## The request
Write out the full listing exactly as given, minus the images.

-- BEGIN Records for this exercise --

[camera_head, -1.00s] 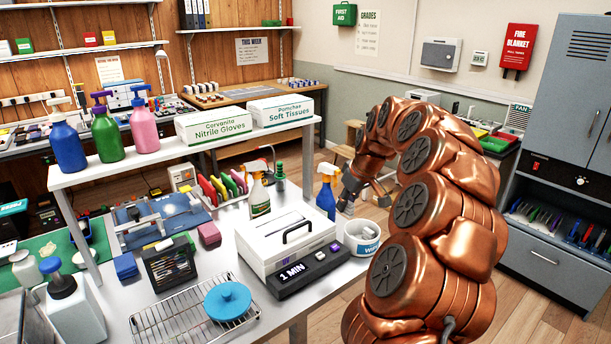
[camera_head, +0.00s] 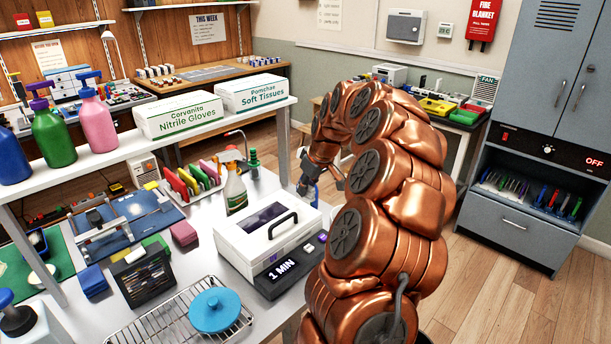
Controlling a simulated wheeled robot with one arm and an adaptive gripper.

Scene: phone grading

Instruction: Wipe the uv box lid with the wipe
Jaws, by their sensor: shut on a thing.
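The UV box (camera_head: 250,235) is a white box on the metal table, with a dark window and a black handle on its shut lid (camera_head: 238,228). Its front panel reads 1 MIN. My gripper (camera_head: 312,188) is beyond the box's back right side, above the table and apart from the lid. It is shut on something small, taken to be the wipe, which I cannot make out. The wipes tub is hidden behind my arm.
A spray bottle (camera_head: 235,190) stands behind the box. A wire rack (camera_head: 160,322) with a blue round lid (camera_head: 214,310) lies in front. A black slotted holder (camera_head: 143,277) is at left. A shelf (camera_head: 185,150) with boxes and pump bottles runs behind.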

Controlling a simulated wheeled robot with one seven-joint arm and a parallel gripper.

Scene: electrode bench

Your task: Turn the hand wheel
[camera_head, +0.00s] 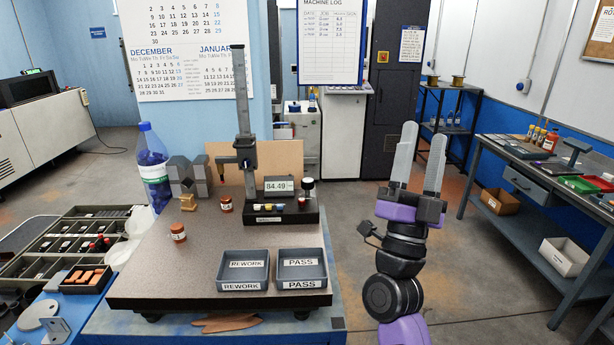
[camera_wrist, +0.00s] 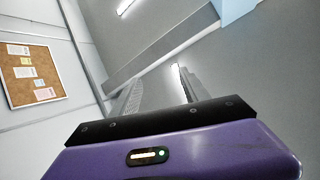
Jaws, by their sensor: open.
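A gauge stand (camera_head: 242,95) with a tall dark column stands at the back of the granite plate (camera_head: 140,283). Its display (camera_head: 279,184) reads 84.49. A small dark knob with a white part (camera_head: 308,186) sits at the right end of its base. I cannot tell for sure which part is the hand wheel. My gripper (camera_head: 424,132) is right of the plate, pointing up, apart from the stand. Its two grey fingers are spread with nothing between them. In the wrist view my gripper (camera_wrist: 157,85) faces the ceiling and wall; the stand is not in that view.
REWORK (camera_head: 244,287) and PASS (camera_head: 302,285) trays lie at the plate's front. A blue-capped bottle (camera_head: 153,165), grey V-block (camera_head: 190,178) and small orange jars (camera_head: 226,204) are to the left. A side bench (camera_head: 530,180) stands at right. Floor between is clear.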

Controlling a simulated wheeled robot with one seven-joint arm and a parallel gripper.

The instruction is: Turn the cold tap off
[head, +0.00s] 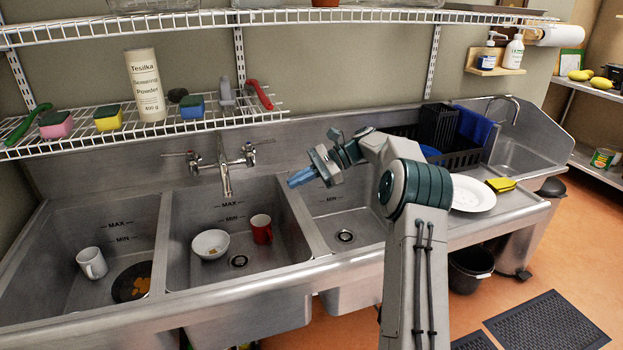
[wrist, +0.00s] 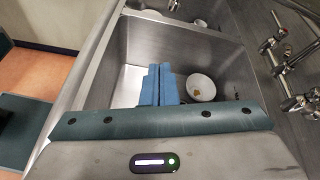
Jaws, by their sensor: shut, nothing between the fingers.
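The mixer tap (head: 224,172) stands at the back wall above the middle sink basin, its spout pointing down. It has a lever handle on the left (head: 178,155) and one on the right (head: 255,144). I cannot tell which is the cold one, and no water stream is clear to see. The tap also shows at the right of the wrist view (wrist: 290,62). My gripper (head: 293,181), with blue fingers, is shut and empty, above the basins and right of the tap, apart from it. Its fingers also show in the wrist view (wrist: 156,85).
The middle basin holds a white bowl (head: 210,245) and a red mug (head: 261,229). The left basin holds a white mug (head: 91,262) and a dark pan (head: 132,283). A wire shelf (head: 75,137) with sponges and scouring powder (head: 145,85) hangs above the tap.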

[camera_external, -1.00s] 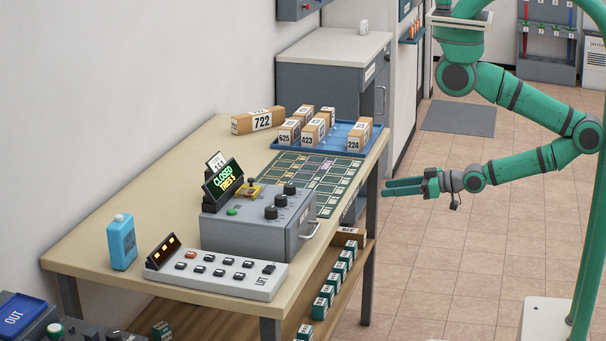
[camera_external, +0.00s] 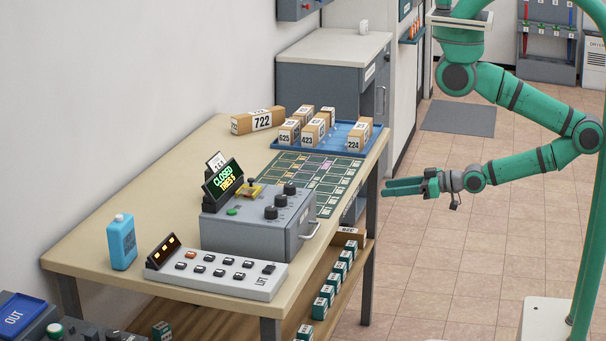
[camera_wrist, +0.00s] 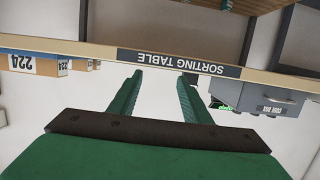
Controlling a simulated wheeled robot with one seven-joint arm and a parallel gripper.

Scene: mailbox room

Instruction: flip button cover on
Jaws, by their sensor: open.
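A grey control box (camera_external: 255,233) stands on the sorting table (camera_external: 150,205). My gripper (camera_external: 386,187) is open and empty, right of the table's edge and apart from the box. In the wrist view, upside down, its fingers (camera_wrist: 161,82) point towards the "SORTING TABLE" edge label (camera_wrist: 180,64). A grey box (camera_wrist: 258,97) shows there at the right.
A white button panel (camera_external: 215,275) lies in front of the grey box. A blue bottle (camera_external: 122,243) stands at the left.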

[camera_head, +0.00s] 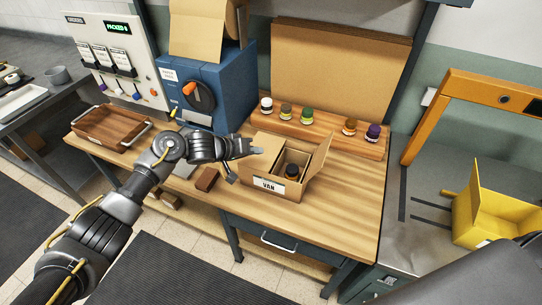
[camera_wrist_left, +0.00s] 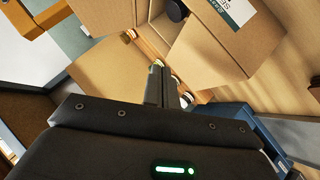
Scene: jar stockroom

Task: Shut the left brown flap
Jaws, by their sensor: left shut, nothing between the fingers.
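An open brown cardboard box (camera_head: 266,184) with a white label stands on the wooden bench. A dark-lidded jar (camera_head: 292,171) sits inside it; a dark round lid (camera_wrist_left: 176,10) also shows in the wrist view. The right flap (camera_head: 319,156) stands up. The left brown flap (camera_head: 257,164) is raised at the box's left side, partly hidden by my gripper. My left gripper (camera_head: 256,150) is shut and empty, with its fingertips beside that flap; I cannot tell whether they touch. In the wrist view the shut fingers (camera_wrist_left: 157,82) point toward brown cardboard (camera_wrist_left: 208,48). My right gripper is out of view.
A wooden rack (camera_head: 330,132) with several coloured jars stands behind the box. A blue machine (camera_head: 232,85) and a brown tray (camera_head: 105,125) are to the left. A small brown block (camera_head: 207,179) lies near my gripper. A yellow bin (camera_head: 490,215) is at the right.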

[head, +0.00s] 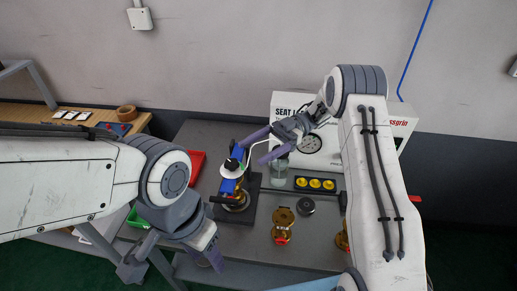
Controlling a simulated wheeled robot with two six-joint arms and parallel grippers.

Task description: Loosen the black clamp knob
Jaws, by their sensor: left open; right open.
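A valve assembly (236,188) with a blue body, a white top and brass parts stands on a dark base plate on the grey bench. A small black knob (231,164) sits on its top; I take this to be the clamp knob. My right gripper (250,153) is open, its purple fingers reaching left beside the knob, one near the knob's upper side. I cannot tell whether it touches. My left gripper (213,260) is open and empty at the bench's front edge, low and left of the assembly. Its fingers are partly hidden by its own wrist.
A white test box (285,103) with a gauge (311,143) stands at the back. A glass jar (279,172), a tray with yellow parts (315,184), a black disc (305,206) and a brass valve (283,226) lie to the right. A red bin (197,166) is left.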

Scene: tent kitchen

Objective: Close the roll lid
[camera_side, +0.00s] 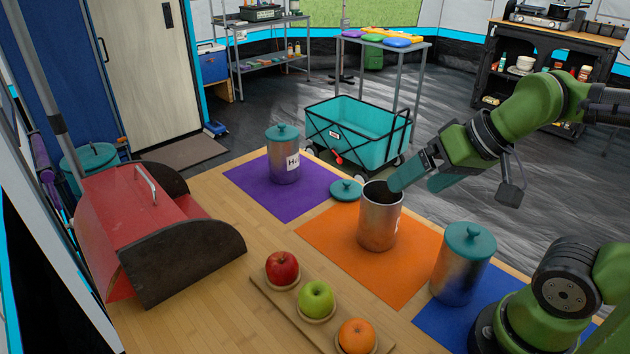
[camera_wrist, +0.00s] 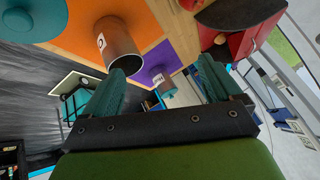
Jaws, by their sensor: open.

-- END Records for this exercise --

## The result
[camera_head, -1.00s] 
[camera_head, +0.00s] 
Controlling a simulated wheeled robot with one arm and an adaptive gripper.

Scene: phone grading

Instruction: Wipe the uv box lid with the wipe
Jaws, by their sensor: shut on a thing.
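The UV box (camera_head: 250,235) is a white box on the metal table, with a dark window and a black handle on its shut lid (camera_head: 238,228). Its front panel reads 1 MIN. My gripper (camera_head: 312,188) is beyond the box's back right side, above the table and apart from the lid. It is shut on something small, taken to be the wipe, which I cannot make out. The wipes tub is hidden behind my arm.
A spray bottle (camera_head: 235,190) stands behind the box. A wire rack (camera_head: 160,322) with a blue round lid (camera_head: 214,310) lies in front. A black slotted holder (camera_head: 143,277) is at left. A shelf (camera_head: 185,150) with boxes and pump bottles runs behind.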

Controlling a simulated wheeled robot with one seven-joint arm and a parallel gripper.

Scene: electrode bench

Your task: Turn the hand wheel
[camera_head, +0.00s] 
[camera_wrist, +0.00s] 
Jaws, by their sensor: open.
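A gauge stand (camera_head: 242,95) with a tall dark column stands at the back of the granite plate (camera_head: 140,283). Its display (camera_head: 279,184) reads 84.49. A small dark knob with a white part (camera_head: 308,186) sits at the right end of its base. I cannot tell for sure which part is the hand wheel. My gripper (camera_head: 424,132) is right of the plate, pointing up, apart from the stand. Its two grey fingers are spread with nothing between them. In the wrist view my gripper (camera_wrist: 157,85) faces the ceiling and wall; the stand is not in that view.
REWORK (camera_head: 244,287) and PASS (camera_head: 302,285) trays lie at the plate's front. A blue-capped bottle (camera_head: 153,165), grey V-block (camera_head: 190,178) and small orange jars (camera_head: 226,204) are to the left. A side bench (camera_head: 530,180) stands at right. Floor between is clear.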

Controlling a simulated wheeled robot with one seven-joint arm and a parallel gripper.

The instruction is: Turn the cold tap off
[head, +0.00s] 
[wrist, +0.00s] 
Jaws, by their sensor: shut, nothing between the fingers.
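The mixer tap (head: 224,172) stands at the back wall above the middle sink basin, its spout pointing down. It has a lever handle on the left (head: 178,155) and one on the right (head: 255,144). I cannot tell which is the cold one, and no water stream is clear to see. The tap also shows at the right of the wrist view (wrist: 290,62). My gripper (head: 293,181), with blue fingers, is shut and empty, above the basins and right of the tap, apart from it. Its fingers also show in the wrist view (wrist: 156,85).
The middle basin holds a white bowl (head: 210,245) and a red mug (head: 261,229). The left basin holds a white mug (head: 91,262) and a dark pan (head: 132,283). A wire shelf (head: 75,137) with sponges and scouring powder (head: 145,85) hangs above the tap.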

[camera_external, -1.00s] 
[camera_external, +0.00s] 
[camera_wrist, +0.00s] 
Controlling a simulated wheeled robot with one seven-joint arm and a parallel gripper.

Scene: mailbox room

Instruction: flip button cover on
Jaws, by their sensor: open.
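A grey control box (camera_external: 255,233) stands on the sorting table (camera_external: 150,205). My gripper (camera_external: 386,187) is open and empty, right of the table's edge and apart from the box. In the wrist view, upside down, its fingers (camera_wrist: 161,82) point towards the "SORTING TABLE" edge label (camera_wrist: 180,64). A grey box (camera_wrist: 258,97) shows there at the right.
A white button panel (camera_external: 215,275) lies in front of the grey box. A blue bottle (camera_external: 122,243) stands at the left.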

[camera_head, +0.00s] 
[camera_wrist_left, +0.00s] 
Scene: jar stockroom

Task: Shut the left brown flap
Jaws, by their sensor: left shut, nothing between the fingers.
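An open brown cardboard box (camera_head: 266,184) with a white label stands on the wooden bench. A dark-lidded jar (camera_head: 292,171) sits inside it; a dark round lid (camera_wrist_left: 176,10) also shows in the wrist view. The right flap (camera_head: 319,156) stands up. The left brown flap (camera_head: 257,164) is raised at the box's left side, partly hidden by my gripper. My left gripper (camera_head: 256,150) is shut and empty, with its fingertips beside that flap; I cannot tell whether they touch. In the wrist view the shut fingers (camera_wrist_left: 157,82) point toward brown cardboard (camera_wrist_left: 208,48). My right gripper is out of view.
A wooden rack (camera_head: 330,132) with several coloured jars stands behind the box. A blue machine (camera_head: 232,85) and a brown tray (camera_head: 105,125) are to the left. A small brown block (camera_head: 207,179) lies near my gripper. A yellow bin (camera_head: 490,215) is at the right.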

[head, +0.00s] 
Controlling a simulated wheeled robot with two six-joint arms and parallel grippers.

Task description: Loosen the black clamp knob
Jaws, by their sensor: left open; right open.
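A valve assembly (236,188) with a blue body, a white top and brass parts stands on a dark base plate on the grey bench. A small black knob (231,164) sits on its top; I take this to be the clamp knob. My right gripper (250,153) is open, its purple fingers reaching left beside the knob, one near the knob's upper side. I cannot tell whether it touches. My left gripper (213,260) is open and empty at the bench's front edge, low and left of the assembly. Its fingers are partly hidden by its own wrist.
A white test box (285,103) with a gauge (311,143) stands at the back. A glass jar (279,172), a tray with yellow parts (315,184), a black disc (305,206) and a brass valve (283,226) lie to the right. A red bin (197,166) is left.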

Scene: tent kitchen

Objective: Close the roll lid
[camera_side, +0.00s] 
[camera_wrist, +0.00s] 
Jaws, by their sensor: open.

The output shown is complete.